__Instructions for the task__: The lines to be extracted begin at the line containing "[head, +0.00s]" and end at the last line of the data below; copy them exactly and leave out the pictures.

---------------

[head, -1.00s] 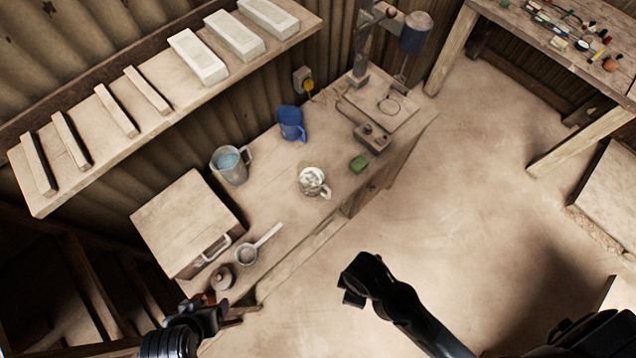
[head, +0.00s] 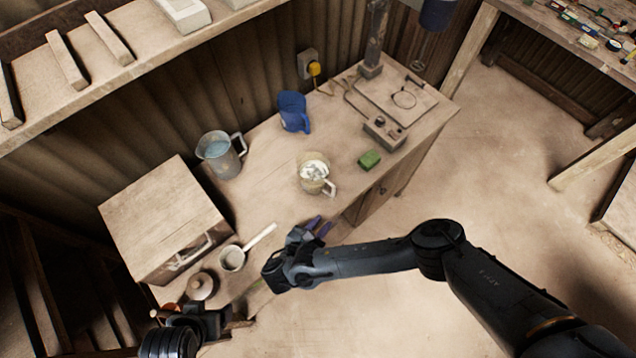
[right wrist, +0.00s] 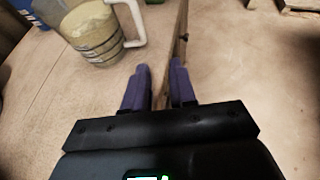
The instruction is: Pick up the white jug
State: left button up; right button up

---------------

__Exercise result__:
[head, +0.00s] 
[right wrist, +0.00s] 
The instruction is: Pick up the white jug
State: left button up; right button up

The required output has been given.